Two 16 relay boards were installed back to back on a sheet of Plexiglas, with each relay board connected to 8 outlets with tabs broken on each outlet, allowing each plug to be control individually by a relay. The Plexiglas was attached to aluminum angle iron using 4 screws.
- White wire is common for all the outlets.
- Black wire carried electricity from the NO connector of each relay to the plug.
- Red wire carried electricity to the COM connector of each relay.
- Copper wire was attached to ground on each outlet.
The one thing that was an oversight in the initial design was access to the SD card on the Tinker Board. I might recommend an SD extension cable to allow you to move the SD card to a location that can be accessed more easily. I had positioned the card for access to the usb, audio, and HDSI connections, which resulted in the SD card slot being difficult to access.
How does it work?
Using Linux, a MIDI File is submitted to the ALSA Sequencer, the service provides a timed events to both Timidity (midi synthesizer for audio output to low watt FM Transmitter) and relay controller software, for mapping to an i2c address, to switch the appropriate relay off or on. In addition, notes can be assigned to trigger a sequence of relays, such as leaping light.

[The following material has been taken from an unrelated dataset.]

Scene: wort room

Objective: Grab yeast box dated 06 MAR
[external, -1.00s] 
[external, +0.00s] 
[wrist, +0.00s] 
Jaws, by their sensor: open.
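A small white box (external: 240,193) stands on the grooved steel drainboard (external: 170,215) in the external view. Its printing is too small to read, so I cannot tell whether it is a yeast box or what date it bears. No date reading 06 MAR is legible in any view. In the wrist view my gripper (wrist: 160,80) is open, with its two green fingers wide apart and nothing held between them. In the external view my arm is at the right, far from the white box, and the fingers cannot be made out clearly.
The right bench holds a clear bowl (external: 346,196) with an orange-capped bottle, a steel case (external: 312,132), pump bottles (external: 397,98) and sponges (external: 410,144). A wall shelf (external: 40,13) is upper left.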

To install the 2c-tools use the following command:
sudo apt-get install i2c-tools
Add the ‘linaro’ user to the I2C group:
sudo adduser linaro i2c
Reboot the board.
The software that controls the relays uses both the pitch and the octave of every note. The number of supported output channels is limited only by how dynamic the range of the midi file. Sixteen channels are used for leaping lights and 16 channels are used for a light tree, leaving 32 relays available for assignment to notes or other lighting features (such as the Bethlehem Star on the top of the house which uses 4 light segments).